Culture

Le regard intérieur de Jaume Plensa en pleine lumière (Ceret, Lelong, Antibes, Chaumont-sur-Loire)

Auteur : Thierry Dussard
Article publié le 24 mai 2022

Célèbre pour ses visages étirés inscrits dans de nombreux espaces publics, l’œuvre de Jaume Plensa est bien plus que ces icones, comme le révèlent les nombreuses expositions qui courent tout cet été notamment à Céret MAM (>6 juin), à Paris Galerie Lelong (> 13 juillet), à Antibes (Musée Picasso > 25 sept.) ou Chaumont-sur-Loire (> 30 oct.) Autant de chances de voir et de toucher ces sculptures qui invitent l’œil et la main. Et de trouver ce que l’artiste catalan appelle le « regard intérieur ».

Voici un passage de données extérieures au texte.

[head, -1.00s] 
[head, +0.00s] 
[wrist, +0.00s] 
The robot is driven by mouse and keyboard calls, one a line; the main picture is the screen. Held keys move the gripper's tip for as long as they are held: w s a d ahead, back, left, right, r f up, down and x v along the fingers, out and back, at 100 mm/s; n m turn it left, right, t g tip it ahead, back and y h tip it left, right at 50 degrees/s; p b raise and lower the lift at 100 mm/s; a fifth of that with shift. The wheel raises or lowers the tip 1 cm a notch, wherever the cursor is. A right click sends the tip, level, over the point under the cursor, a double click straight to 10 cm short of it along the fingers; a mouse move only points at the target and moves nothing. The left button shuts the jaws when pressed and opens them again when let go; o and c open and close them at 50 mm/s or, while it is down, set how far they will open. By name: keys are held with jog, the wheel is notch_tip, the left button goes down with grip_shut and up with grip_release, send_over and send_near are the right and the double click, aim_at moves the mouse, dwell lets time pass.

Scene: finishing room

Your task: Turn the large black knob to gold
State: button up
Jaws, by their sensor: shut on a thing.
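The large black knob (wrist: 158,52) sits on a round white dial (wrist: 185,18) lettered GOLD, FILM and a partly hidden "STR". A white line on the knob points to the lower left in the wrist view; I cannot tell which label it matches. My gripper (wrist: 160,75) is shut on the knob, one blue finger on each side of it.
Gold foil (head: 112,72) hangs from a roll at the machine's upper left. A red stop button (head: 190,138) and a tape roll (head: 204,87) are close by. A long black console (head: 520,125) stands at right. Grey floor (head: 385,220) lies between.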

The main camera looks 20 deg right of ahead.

Gaucher, mais pas gauche, Jaume Plensa sait extraire toute la douceur d’un bloc d’une tonne de marbre. Photo © Thierry Dussard

En quête de lumière.

Créer, c’est se confronter à l’impossible. Donner du mouvement à une image fixe, ou de la légèreté à un bloc de marbre. Jaume Plensa a d’abord voulu être peintre, mais a finalement choisi la sculpture, notamment sous l’influence du plus léger des artistes de la matière :  Calder. L’Américain avait trouvé comment être de son temps, après Auguste, Aristide et Antoine. Comprenez Rodin, Maillol et Bourdelle. Jaume Plensa, né en 1955, a dû inventer à son tour une nouvelle manière d’apprivoiser la lumière.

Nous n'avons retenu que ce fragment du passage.